Black Friday is back, and, as you've probably already noticed, with a considerable vengeance. According to Adobe Analytics data, online spending is predicted to hit $3.7 billion over this holiday season in the U.S, up from $2.9 billion in 2017. But while consumers clamour for deals and businesses reap the rewards, it's important to remember there's a largely hidden plane of software engineering labour.
Without this army of developers, consumers will most likely be hitting their devices in frustration, while business leaders will be missing tough revenue targets - so, as we enter into Black Friday let's pour one out for all those engineers on call and trying their best to keep eCommerce sites on their feet.
Of course, the pain that hits on days like Black Friday and Cyber Monday can be minimised with smart planning and effective decision making long before those sales begin. However, for engineering teams under-resourced and lacking the right tools, that is simply impossible.
This means that software engineers are left in a position where they're treading water, knowing that they're going to be sinking once those big days come around.
It doesn't have to be like this. With smarter leadership and, indeed, more respect for the intensive work engineers put in to make websites and apps actually work, revenue driving platforms can become more secure, resilient and stable.
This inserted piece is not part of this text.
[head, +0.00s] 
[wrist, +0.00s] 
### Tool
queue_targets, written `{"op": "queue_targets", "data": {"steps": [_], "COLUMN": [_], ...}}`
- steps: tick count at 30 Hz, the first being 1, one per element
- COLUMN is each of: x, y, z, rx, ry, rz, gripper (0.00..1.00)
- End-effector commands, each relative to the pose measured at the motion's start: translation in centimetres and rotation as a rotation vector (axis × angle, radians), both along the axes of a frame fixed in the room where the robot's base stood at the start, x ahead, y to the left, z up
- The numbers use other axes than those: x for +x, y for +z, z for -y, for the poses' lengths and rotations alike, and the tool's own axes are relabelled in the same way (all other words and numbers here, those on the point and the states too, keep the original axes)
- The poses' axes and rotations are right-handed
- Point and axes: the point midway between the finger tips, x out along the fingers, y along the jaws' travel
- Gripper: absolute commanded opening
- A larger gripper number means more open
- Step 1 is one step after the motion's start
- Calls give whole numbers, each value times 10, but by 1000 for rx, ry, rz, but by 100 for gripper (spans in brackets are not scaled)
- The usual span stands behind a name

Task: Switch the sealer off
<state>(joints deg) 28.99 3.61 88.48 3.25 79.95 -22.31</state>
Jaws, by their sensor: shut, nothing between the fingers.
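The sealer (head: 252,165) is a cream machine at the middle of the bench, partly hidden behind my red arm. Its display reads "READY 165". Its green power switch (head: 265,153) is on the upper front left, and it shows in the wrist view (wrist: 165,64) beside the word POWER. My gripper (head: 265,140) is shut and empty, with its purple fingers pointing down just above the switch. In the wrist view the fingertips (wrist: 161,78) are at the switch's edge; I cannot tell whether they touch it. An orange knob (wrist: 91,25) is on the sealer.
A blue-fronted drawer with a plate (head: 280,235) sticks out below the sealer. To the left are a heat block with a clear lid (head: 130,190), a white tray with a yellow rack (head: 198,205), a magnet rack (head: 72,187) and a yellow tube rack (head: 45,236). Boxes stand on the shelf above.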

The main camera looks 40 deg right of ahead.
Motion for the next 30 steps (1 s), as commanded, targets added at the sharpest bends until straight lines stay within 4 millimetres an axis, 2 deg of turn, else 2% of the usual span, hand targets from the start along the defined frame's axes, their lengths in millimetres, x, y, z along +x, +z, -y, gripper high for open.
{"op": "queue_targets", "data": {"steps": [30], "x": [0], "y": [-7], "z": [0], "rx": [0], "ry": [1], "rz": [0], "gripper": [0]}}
This is the central argument of chaos engineering platform Gremlin, who we've covered a number of times this year. To coincide with Black Friday the team has put together what they believe is the 'true cost of downtime'. On the one hand this is a good marketing hook for their chaos engineering platform, but, cynicism aside, it's also a good explanation of why the principles of chaos engineering can be so valuable from both a business and developer perspective.
Estimating the annual revenue of some of the biggest companies in the world, Gremlin has been then created an interactive table to demonstrate what the cost of downtime for each of those businesses would be, for the length of time you are on the page.
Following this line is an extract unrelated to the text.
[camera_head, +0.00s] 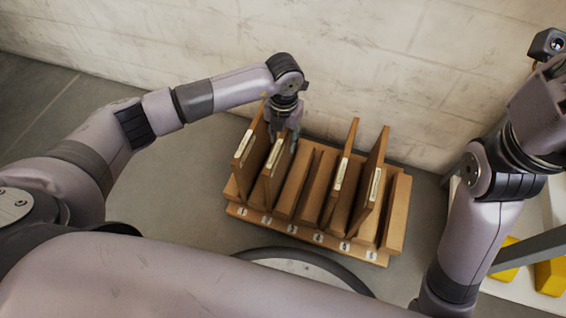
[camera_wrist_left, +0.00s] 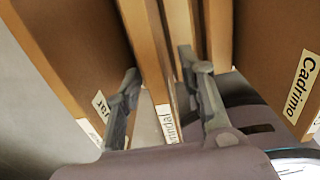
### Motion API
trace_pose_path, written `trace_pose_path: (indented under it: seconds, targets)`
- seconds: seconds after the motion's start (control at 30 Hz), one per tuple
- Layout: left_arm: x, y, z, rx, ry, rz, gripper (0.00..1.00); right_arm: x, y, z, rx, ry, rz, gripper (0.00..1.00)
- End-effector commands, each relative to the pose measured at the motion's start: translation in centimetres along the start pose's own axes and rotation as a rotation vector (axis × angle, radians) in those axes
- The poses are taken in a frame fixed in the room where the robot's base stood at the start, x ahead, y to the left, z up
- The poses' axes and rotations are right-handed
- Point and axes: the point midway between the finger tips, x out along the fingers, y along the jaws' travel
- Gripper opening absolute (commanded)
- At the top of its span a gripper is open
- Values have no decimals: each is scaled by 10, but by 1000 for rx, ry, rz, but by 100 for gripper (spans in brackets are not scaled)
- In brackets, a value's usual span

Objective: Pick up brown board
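Several upright brown boards stand in a slotted wooden rack (camera_head: 255,216), with white labels on their near edges. The leftmost board (camera_head: 250,141) and a second board (camera_head: 273,163) stand close together, and two more boards stand farther right. My left gripper (camera_head: 283,138) points down at the top of the second board. In the left wrist view its two fingers (camera_wrist_left: 162,80) are on either side of a labelled brown board (camera_wrist_left: 150,55), with gaps visible, so it looks open. My right arm enters at the right, but its gripper fingers are out of the picture.
A pale wall (camera_head: 400,60) rises close behind the rack. At the right edge, a white surface holds yellow items (camera_head: 550,277). The grey floor left of the rack is clear.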

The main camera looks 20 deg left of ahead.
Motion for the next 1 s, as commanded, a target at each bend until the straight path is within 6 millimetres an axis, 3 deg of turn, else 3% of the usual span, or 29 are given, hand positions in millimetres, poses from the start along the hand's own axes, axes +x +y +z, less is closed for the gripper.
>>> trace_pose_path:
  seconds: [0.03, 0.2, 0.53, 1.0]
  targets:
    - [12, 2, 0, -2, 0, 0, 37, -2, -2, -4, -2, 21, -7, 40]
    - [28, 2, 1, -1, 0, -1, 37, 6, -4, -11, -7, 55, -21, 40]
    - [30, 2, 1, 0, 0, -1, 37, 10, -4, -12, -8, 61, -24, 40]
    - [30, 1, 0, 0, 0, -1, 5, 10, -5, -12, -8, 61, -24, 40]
For 20 minutes downtime, Amazon.com would have lost a staggering $4.4 million. For Walgreens it's more than $80,000.
Gremlin provide some context to all this, saying:
"Enterprise commerce businesses typically rely on a complex microservices architecture, from fulfillment, to website security, ability to scale with holiday traffic, and payment processing - there is a lot that can go wrong and impact revenue, damage customer trust, and consume engineering time. If an ecommerce site isn’t 100% online and performant, it’s losing revenue."
"The holiday season is especially demanding for SREs working in ecommerce. Even the most skilled engineering teams can struggle to keep up with the demands of peak holiday traffic (i.e. Black Friday and Cyber Monday). Just going down for a few seconds can mean thousands in lost revenue, but for some sites, downtime can be exponentially more expensive."
For Gremlin, chaos engineering is clearly the answer to many of the problems days like Black Friday poses. While it might not work for every single organization, it's nevertheless true that failing to pay attention to the value of your applications and websites at an hour by hour level could be incredibly damaging.
With outages on Facebook, WhatsApp, and Instagram happening earlier this week, these problems aren't hidden away - they're in full view of the public. What does remain hidden, however, is the work and stress that goes in to tackling these issues and ensuring things are working as they should be.
Perhaps it's time to start learning the lessons of Black Friday - business revenues will be that little bit healthier, but engineers will also be that little bit happier.